En tant que troisième palier de notre pyramide de la retraite, les régimes individuels permettent de compléter l'ascension vers l'indépendance financière. Le choix des composantes de ce palier revient à la personne elle-même, qui peut bien sûr recevoir l'aide de conseillers financiers et d'institutions financières pour en effectuer la gestion.

a) Enregistrés ou non?

Un régime enregistré est un contrat déposé à l'Agence de revenu du Canada (ARC) selon lequel un épargnant investit en vue d'atteindre un objectif précis. La croissance de l'argent épargné se fait alors à l'abri de l'impôt, à condition que certaines règles soient suivies notamment en ce qui concerne les retraits. Les régimes enregistrés les plus connus sont le régime enregistré d'épargne-retraite (REÉR) et le compte d'épargne libre d'impôt (CÉLI). J'ai déjà parlé de ceux-ci dans un billet précédent.

Il est important de rappeler que les régimes comme le REÉR et le CÉLI ne sont pas des produits financiers mais bien une façon de gérer un ensemble de produits financiers.
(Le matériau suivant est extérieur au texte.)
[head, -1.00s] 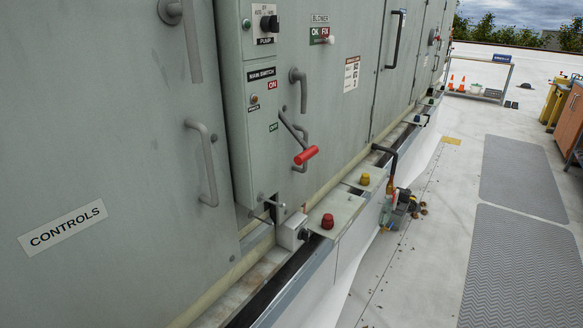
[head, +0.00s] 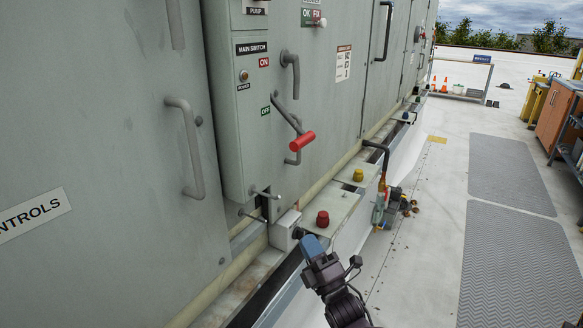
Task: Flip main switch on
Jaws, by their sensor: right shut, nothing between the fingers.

On peut les imaginer comme des contenants que l'on peut remplir ensuite avec des produits comme des comptes d'épargne, des fonds communs, des actions, des certificats de placement garanti...

Les sommes investies dans un régime enregistré, peu importe le produit financier choisi, croissent donc à l'abri de l'impôt. Le caractère exponentiel des intérêts composés prend alors plus de force. Voyons ensemble un exemple, avec graphique à l'appui.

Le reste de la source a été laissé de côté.